Standard operating procedures assumed local failures
No protocol for coordinated system-wide response
Economic incentives favored capacity utilization over margin

The coupling: grid topology + monitoring failure + coordination failure.

Individual components worked as designed. The coupled system failed catastrophically.

Financial System Parallel: 2008

Similar structure:

Asset layer:

Mortgage default rates increased (primary trigger)
Securitization spread exposure across institutions
Correlations higher than models assumed

Funding layer:

Repo markets froze (information asymmetry)
Counterparty risk became systemic
Fire sales created price spirals

Regulatory layer:

Mark-to-market rules amplified downward pressure
Capital requirements forced simultaneous deleveraging
No circuit breakers for institutional liquidity

Coupling mechanisms: correlated assets + shared funding markets + synchronized regulation.

Again: individual institutions were "well-capitalized." The coupled system was fragile.

Identifying Hidden Coupling

How to detect coupling before failure:

1. Correlation analysis under stress

Normal conditions show independence. Stress conditions reveal coupling. Look for:

Correlations that increase during volatility
Common mode failures in tail events
Synchronized responses to perturbations

2. Resource dependency mapping

Systems sharing:

Power sources
Network infrastructure
Data feeds
Personnel

are coupled even if functionally independent.

3. Regulatory/behavioral synchronization

When multiple actors follow:

Same risk models
Same regulations
Same information sources

they're behaviorally coupled. Diversity of models prevents synchronized failures.

Quantifying Coupling Strength

For two systems A and B, coupling strength relates to:

$$C_{AB} = \frac{P(\text{B fails | A fails})}{P(\text{B fails})}$$

If C_AB = 1, systems are independent. If C_AB >> 1, systems are strongly coupled.

Most risk models assume C ≈ 1. Reality often has C > 10 in tail events.

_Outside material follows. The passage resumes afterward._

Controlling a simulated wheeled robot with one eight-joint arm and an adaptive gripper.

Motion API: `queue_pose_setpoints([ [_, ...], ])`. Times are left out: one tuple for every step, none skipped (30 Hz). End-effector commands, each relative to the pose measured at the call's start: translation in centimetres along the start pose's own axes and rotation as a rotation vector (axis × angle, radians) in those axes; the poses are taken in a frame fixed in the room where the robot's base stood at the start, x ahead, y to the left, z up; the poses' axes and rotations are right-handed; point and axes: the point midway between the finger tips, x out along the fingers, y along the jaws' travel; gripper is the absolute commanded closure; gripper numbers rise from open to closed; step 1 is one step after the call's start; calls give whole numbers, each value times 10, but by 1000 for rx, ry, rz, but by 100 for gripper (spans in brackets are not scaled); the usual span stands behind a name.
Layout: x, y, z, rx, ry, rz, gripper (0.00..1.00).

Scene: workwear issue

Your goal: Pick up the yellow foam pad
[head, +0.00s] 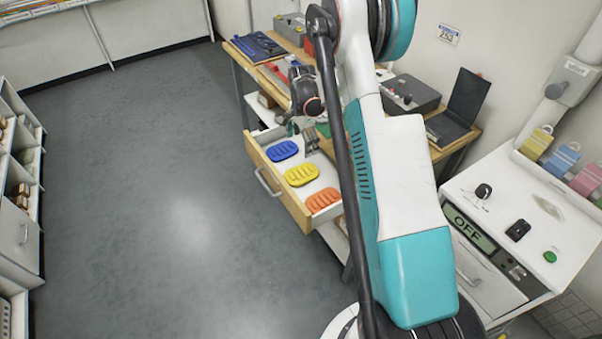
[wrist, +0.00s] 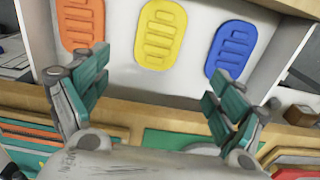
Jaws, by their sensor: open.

Design Principles for Robust Systems

Decouple critical functions

Separate power sources
Independent communication channels
Diverse information sources
Asynchronous decision-making

Build in negative feedback

Coupling often creates positive feedback (failure → more failure). Negative feedback breaks this:

Circuit breakers halt cascades
Reserve margins absorb shocks
Diversity prevents synchronized response

Maintain operational margin

Systems operating near capacity have no absorption buffer. Margin costs efficiency but prevents coupled failures:

$$\text{Optimal margin} \propto \text{Coupling strength} \times \text{Failure cost}$$

Test under coupled failure scenarios

Standard testing assumes independent failures. Robust testing requires:

Simultaneous failure of coupled components
Cascade scenarios
Common mode failures

Where Coupling Hides

High-risk coupling zones:

Digital infrastructure

Cloud services (shared failure modes)
DNS/BGP (centralized points of failure)
Certificate authorities
Time synchronization (GPS)

Financial systems

Prime brokers (counterparty concentration)
Clearing houses (systemic chokepoints)
Rating agencies (synchronized decision triggers)
VaR models (correlated risk management)

Physical infrastructure

Electrical grids (topological cascades)
Transportation networks (hub failures)
Supply chains (just-in-time inventories)
Communication networks (protocol dependencies)

The Paradox of Efficiency

Efficiency optimization creates coupling:

Shared resources reduce costs but create dependencies
Just-in-time reduces inventory but eliminates buffers
Standardization enables scale but creates common mode failures

Maximum efficiency and maximum robustness are mutually exclusive. The optimal point balances:

Cost of maintaining margins
Cost of coupled failures
Probability of stress events

Practical Risk Management

For systems operators:

Map coupling explicitly

Identify shared dependencies
Measure correlation under stress
Test cascade scenarios

Monitor coupling indicators

Rising correlations signal increasing fragility
Resource utilization approaching limits
Decreasing diversity in decision-making

Maintain strategic buffers

Redundant capacity for critical functions
Multiple suppliers/sources
Reserve liquidity/power/bandwidth

Plan for coupled failures

Failure mode effects analysis including cascades
Response protocols for system-wide events
Communication channels independent of primary systems

Conclusion

Individual reliability is necessary but insufficient. System robustness requires understanding coupling—especially the hidden coupling that appears only during stress.

The pattern repeats across domains: power grids, financial markets, supply chains, communication networks. The mathematics is similar. The failure modes are structurally identical.

Robust system design isn't about eliminating failures. It's about breaking coupling so failures remain local.